== STATED TASK ==
Locate each line in the records containing "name". Copy it.

== EXERCISE MATERIALS ==
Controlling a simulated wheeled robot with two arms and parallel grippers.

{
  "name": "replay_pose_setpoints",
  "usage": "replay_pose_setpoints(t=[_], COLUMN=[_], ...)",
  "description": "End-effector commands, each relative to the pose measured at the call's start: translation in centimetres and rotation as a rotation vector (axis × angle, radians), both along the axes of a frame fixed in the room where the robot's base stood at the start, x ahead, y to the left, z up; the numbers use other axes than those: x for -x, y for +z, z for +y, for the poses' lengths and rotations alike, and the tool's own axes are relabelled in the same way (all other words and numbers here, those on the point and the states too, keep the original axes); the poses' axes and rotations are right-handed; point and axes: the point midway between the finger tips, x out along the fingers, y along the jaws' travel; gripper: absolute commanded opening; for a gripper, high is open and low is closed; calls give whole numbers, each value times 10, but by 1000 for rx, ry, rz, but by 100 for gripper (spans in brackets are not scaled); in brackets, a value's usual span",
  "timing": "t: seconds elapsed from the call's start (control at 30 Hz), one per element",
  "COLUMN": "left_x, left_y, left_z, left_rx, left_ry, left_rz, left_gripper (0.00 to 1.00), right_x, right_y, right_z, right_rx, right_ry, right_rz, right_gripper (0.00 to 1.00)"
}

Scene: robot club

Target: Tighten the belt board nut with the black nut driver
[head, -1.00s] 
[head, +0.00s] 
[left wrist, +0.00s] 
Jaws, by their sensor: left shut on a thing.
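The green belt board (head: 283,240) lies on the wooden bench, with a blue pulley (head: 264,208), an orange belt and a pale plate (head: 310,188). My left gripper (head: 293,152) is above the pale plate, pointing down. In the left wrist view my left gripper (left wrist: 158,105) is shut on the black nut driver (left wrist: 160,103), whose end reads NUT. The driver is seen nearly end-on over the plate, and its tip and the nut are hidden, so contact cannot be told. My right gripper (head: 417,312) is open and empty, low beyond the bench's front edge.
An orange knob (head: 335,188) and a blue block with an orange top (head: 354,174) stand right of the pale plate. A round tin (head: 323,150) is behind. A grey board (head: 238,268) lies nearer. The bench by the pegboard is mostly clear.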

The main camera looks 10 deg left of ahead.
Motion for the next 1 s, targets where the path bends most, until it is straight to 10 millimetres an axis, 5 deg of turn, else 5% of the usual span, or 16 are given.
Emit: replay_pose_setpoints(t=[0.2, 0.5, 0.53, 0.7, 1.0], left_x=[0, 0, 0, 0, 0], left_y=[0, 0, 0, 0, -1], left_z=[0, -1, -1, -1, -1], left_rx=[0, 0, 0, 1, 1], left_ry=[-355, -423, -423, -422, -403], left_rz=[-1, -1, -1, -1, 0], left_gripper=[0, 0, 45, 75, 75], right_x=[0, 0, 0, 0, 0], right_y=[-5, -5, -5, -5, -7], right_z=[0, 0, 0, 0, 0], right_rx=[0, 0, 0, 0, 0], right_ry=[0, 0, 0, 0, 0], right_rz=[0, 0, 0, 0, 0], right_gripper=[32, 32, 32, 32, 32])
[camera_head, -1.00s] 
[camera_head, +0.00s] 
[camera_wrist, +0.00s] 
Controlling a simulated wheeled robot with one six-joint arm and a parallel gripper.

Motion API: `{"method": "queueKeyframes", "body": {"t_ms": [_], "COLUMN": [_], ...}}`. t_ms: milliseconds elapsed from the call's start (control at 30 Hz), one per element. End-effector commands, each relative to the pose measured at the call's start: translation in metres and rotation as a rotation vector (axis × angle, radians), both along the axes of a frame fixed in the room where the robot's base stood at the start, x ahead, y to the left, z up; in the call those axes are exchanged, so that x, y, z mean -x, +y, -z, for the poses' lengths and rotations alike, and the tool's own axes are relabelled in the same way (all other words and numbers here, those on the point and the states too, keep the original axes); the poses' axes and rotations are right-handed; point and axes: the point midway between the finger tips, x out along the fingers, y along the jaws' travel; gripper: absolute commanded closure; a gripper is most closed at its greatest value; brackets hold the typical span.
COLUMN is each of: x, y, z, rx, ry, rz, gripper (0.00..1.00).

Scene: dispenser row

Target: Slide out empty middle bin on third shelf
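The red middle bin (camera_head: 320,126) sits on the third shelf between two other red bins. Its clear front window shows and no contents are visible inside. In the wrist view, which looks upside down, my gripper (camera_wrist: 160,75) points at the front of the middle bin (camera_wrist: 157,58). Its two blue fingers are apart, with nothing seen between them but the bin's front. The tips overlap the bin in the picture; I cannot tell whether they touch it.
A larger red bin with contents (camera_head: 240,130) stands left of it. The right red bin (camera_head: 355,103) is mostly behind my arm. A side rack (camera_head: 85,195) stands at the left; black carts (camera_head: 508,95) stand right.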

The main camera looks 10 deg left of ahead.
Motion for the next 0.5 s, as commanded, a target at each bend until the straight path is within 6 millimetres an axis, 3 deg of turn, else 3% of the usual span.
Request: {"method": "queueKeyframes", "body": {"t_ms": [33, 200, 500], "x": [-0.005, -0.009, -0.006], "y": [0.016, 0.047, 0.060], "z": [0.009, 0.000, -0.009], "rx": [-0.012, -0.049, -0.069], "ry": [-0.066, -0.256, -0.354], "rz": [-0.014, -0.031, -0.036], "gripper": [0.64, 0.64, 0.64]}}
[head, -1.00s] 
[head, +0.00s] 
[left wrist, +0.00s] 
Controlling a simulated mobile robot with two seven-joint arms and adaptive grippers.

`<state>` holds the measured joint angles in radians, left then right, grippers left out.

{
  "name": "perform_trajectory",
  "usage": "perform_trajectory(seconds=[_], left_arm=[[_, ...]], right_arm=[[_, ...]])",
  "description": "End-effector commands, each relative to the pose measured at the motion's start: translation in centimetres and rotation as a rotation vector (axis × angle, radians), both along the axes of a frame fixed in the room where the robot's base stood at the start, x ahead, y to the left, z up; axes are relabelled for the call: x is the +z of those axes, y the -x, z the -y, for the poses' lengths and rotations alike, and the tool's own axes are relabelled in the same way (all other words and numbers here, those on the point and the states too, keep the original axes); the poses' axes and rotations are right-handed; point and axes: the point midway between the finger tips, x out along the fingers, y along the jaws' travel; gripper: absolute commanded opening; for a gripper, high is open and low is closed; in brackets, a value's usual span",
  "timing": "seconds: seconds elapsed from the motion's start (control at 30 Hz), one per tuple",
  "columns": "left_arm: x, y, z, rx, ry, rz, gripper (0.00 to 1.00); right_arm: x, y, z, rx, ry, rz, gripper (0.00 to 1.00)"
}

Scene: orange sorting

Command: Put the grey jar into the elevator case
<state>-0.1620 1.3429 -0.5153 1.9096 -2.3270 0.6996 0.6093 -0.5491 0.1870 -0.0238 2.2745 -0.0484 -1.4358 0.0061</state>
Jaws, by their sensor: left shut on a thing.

== ANSWER TO THE PROBLEM ==
  "name": "replay_pose_setpoints",
  "name": "perform_trajectory",

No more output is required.